#### The input:

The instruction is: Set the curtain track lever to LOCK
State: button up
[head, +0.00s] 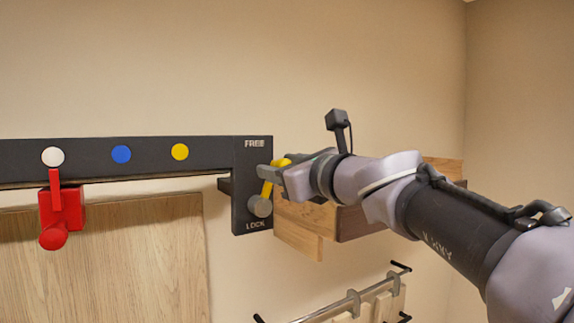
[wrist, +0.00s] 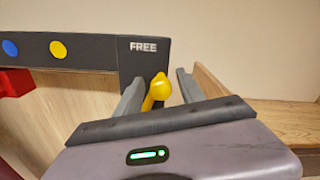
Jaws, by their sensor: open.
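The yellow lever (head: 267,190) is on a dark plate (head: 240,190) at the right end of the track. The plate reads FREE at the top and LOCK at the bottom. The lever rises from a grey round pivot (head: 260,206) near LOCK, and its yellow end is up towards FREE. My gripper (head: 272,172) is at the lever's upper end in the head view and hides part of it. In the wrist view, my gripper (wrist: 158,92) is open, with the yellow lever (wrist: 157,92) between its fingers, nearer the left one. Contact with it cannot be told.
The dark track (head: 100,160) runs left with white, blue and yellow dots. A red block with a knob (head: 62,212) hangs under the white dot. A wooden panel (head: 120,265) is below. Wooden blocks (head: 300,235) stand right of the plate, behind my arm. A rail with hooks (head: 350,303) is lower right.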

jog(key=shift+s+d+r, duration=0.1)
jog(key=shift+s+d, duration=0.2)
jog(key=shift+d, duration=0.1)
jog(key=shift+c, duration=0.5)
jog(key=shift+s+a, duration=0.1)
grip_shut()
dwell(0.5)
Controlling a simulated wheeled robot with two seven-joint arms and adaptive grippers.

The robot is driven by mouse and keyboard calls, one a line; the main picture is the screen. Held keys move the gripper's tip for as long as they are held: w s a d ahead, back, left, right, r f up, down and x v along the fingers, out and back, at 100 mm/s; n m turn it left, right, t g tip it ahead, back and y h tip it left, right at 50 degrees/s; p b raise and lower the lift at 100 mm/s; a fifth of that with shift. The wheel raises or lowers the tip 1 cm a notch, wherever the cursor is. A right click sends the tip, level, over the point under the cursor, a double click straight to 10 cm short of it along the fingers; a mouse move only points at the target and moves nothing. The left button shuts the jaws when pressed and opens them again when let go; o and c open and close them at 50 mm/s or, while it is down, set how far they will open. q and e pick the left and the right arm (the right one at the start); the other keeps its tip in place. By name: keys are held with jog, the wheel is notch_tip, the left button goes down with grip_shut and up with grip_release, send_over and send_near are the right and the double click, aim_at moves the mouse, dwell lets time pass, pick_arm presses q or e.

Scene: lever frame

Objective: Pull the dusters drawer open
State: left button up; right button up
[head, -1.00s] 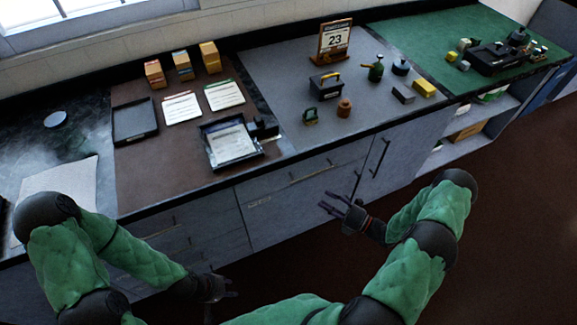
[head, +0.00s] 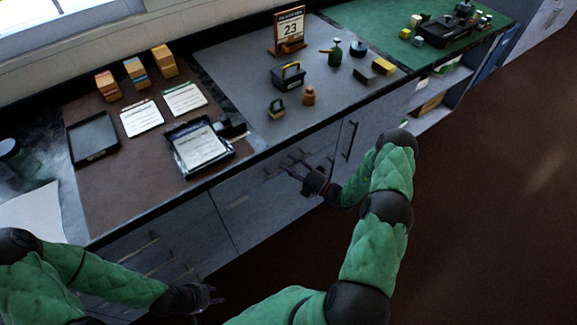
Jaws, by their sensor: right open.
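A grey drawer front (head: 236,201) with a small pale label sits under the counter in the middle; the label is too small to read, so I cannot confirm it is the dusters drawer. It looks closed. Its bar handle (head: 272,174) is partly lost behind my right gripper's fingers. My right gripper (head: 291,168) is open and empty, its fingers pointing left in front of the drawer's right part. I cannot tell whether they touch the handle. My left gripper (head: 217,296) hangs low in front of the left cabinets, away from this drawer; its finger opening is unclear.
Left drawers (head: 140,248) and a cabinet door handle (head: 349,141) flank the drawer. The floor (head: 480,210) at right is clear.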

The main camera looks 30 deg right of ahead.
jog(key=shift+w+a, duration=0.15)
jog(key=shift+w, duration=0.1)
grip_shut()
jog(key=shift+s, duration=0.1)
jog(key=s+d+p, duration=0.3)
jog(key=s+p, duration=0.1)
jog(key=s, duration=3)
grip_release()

---

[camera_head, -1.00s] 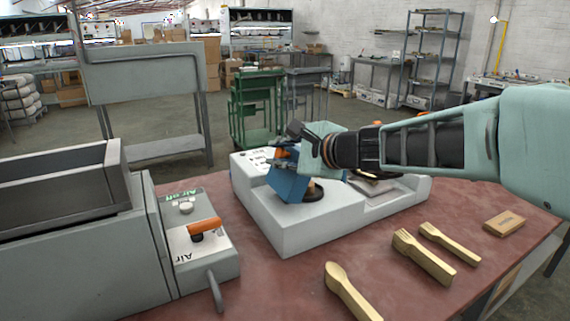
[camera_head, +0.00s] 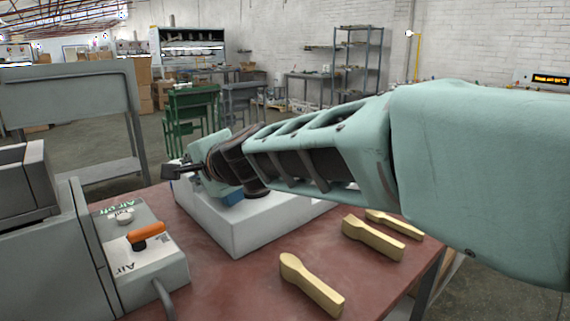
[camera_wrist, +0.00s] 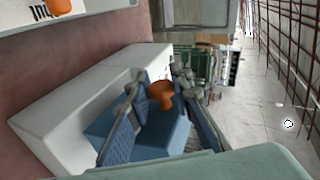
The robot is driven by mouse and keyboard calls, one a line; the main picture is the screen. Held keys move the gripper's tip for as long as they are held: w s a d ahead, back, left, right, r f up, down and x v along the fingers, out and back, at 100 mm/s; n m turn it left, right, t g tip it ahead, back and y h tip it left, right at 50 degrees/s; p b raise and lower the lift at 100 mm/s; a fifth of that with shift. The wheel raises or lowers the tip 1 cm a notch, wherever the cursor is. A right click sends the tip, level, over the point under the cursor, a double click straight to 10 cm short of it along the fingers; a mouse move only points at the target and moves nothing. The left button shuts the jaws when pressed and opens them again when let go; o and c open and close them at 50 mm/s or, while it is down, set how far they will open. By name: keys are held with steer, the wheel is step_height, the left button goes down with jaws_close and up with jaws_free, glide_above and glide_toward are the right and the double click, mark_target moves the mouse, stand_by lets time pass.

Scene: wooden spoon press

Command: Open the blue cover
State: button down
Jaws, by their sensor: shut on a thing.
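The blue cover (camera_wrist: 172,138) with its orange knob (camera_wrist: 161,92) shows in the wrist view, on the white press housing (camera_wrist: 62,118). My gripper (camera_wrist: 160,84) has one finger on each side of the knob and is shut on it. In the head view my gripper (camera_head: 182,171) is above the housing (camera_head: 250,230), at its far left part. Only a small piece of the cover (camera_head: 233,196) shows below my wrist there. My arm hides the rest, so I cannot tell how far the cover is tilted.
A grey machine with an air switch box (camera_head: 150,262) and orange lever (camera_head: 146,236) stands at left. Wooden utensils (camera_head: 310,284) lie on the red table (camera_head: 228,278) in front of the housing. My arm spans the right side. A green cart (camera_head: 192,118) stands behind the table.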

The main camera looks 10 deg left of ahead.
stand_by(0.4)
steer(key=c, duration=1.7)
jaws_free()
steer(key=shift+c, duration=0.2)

#### Problem requirements:
In the listing above, find the line containing "[camera_head, -1.00s]" and the line containing "[camera_wrist, +0.00s]", then output those two lines and everything between them exactly as written, without the images.

#### Correct output:
[camera_head, -1.00s] 
[camera_head, +0.00s] 
[camera_wrist, +0.00s] 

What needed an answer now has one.